**Written exercise:** Scan the data for lines with "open" and report the count by itself.

**Dataset section:**
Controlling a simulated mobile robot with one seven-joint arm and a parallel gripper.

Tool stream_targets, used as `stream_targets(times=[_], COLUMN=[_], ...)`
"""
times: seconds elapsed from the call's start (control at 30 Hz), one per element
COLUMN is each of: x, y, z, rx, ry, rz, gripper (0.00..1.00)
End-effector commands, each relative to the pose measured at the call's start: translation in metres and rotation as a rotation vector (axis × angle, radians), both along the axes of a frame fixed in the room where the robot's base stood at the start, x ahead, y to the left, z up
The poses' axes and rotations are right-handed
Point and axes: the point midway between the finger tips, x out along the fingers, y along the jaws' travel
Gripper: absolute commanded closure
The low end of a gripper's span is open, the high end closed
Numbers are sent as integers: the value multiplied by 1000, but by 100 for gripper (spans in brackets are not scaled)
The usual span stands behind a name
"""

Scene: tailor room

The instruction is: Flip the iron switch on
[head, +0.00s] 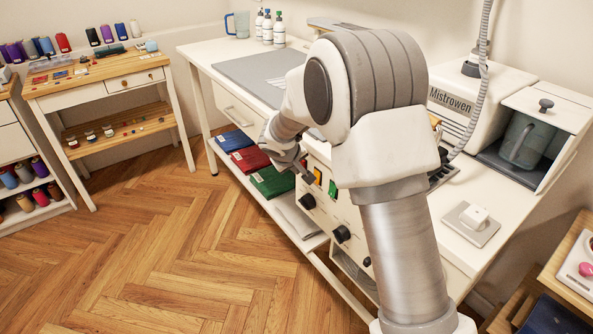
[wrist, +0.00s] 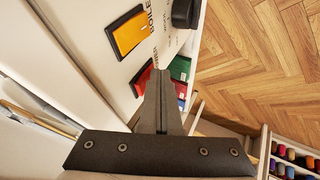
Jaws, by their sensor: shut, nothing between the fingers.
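The control panel on the front of the white table carries a yellow-orange rocker switch (head: 317,176) and a green switch (head: 332,188). The yellow switch also shows large in the wrist view (wrist: 130,33), with black lettering beside it that I cannot fully read. I cannot tell which switch is the iron's, nor its on or off state. My gripper (wrist: 161,72) is shut and empty, its tips beside the panel and apart from the yellow switch in the picture. In the head view my gripper is small and partly hidden by my arm, near the left end of the panel.
Black knobs (head: 342,233) stick out from the panel. Folded blue, red (head: 250,159) and green (head: 272,182) cloths lie on the shelf below. The machine marked Mistrowen (head: 452,115) stands on the table, with a grey hose (head: 482,75). The wooden floor (head: 200,250) at left is clear.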

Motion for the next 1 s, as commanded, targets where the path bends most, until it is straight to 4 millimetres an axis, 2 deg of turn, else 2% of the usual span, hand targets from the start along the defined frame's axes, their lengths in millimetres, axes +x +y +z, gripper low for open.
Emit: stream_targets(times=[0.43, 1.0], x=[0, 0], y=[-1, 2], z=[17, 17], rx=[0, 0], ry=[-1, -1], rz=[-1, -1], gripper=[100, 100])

**Completed exercise:** 2